Jedna osoba nie żyje, a pięć znajduje się w szpitalu – to tragiczny bilans wypadku do którego doszło na trasie Pleszew-Piekarzew, niedaleko budowanego nowego ronda. Do zdarzenia doszło kilka minut po godz. 15.00. Kierujący ciągnikiem siodłowym marki Renault na prostej drodze uderzył w tył opla omegi, w którym jechały trzy osoby. W wyniku uderzenia opel uderzył w alfę romeo, ta w mitsubishi. Piątym autem kierował mieszkaniec powiatu jarocińskiego. Na szczęście zdążył uniknąć zderzenia. – Mam tylko uszkodzony kołpak – powiedział kierowca.
Gdy dotarliśmy na miejsce najbardziej zmasakrowany był samochód marki Opel Omega.
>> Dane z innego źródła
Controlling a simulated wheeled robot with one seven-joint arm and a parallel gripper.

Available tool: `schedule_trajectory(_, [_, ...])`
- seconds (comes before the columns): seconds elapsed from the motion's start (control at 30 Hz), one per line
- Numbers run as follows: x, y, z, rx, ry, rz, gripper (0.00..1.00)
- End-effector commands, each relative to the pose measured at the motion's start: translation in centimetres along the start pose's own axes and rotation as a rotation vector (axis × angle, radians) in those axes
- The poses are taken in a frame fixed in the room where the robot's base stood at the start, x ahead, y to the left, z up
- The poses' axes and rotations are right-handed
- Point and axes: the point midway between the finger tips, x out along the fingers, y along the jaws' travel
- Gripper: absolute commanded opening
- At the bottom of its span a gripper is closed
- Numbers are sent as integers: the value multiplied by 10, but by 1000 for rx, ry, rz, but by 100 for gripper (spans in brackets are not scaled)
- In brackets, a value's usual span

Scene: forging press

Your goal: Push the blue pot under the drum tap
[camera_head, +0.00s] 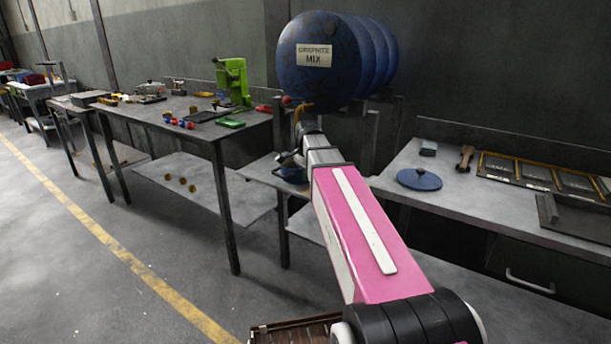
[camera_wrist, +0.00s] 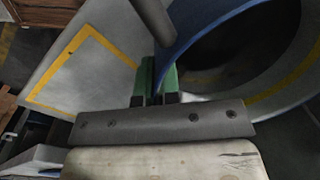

Od strażaków dowiedzieliśmy się, że żeby dostać się do pasażerów pojazdu musieli go rozcinać. Do szpitala zabrano wszystkie osoby z opla, kierowcę tira oraz kierowcę alfy. Niestety, w szpitalu jeden z pasażerów opla zmarł.
Na miejscu policjanci z KPP w Pleszewie badają okoliczności zdarzenia. Ruch na trasie całkowicie jest zamknięty. Drogowcy, którzy pracują przy pleszewskim rondzie wskazują kierowcom, by jechali objazdem przez Kowalew. (saw)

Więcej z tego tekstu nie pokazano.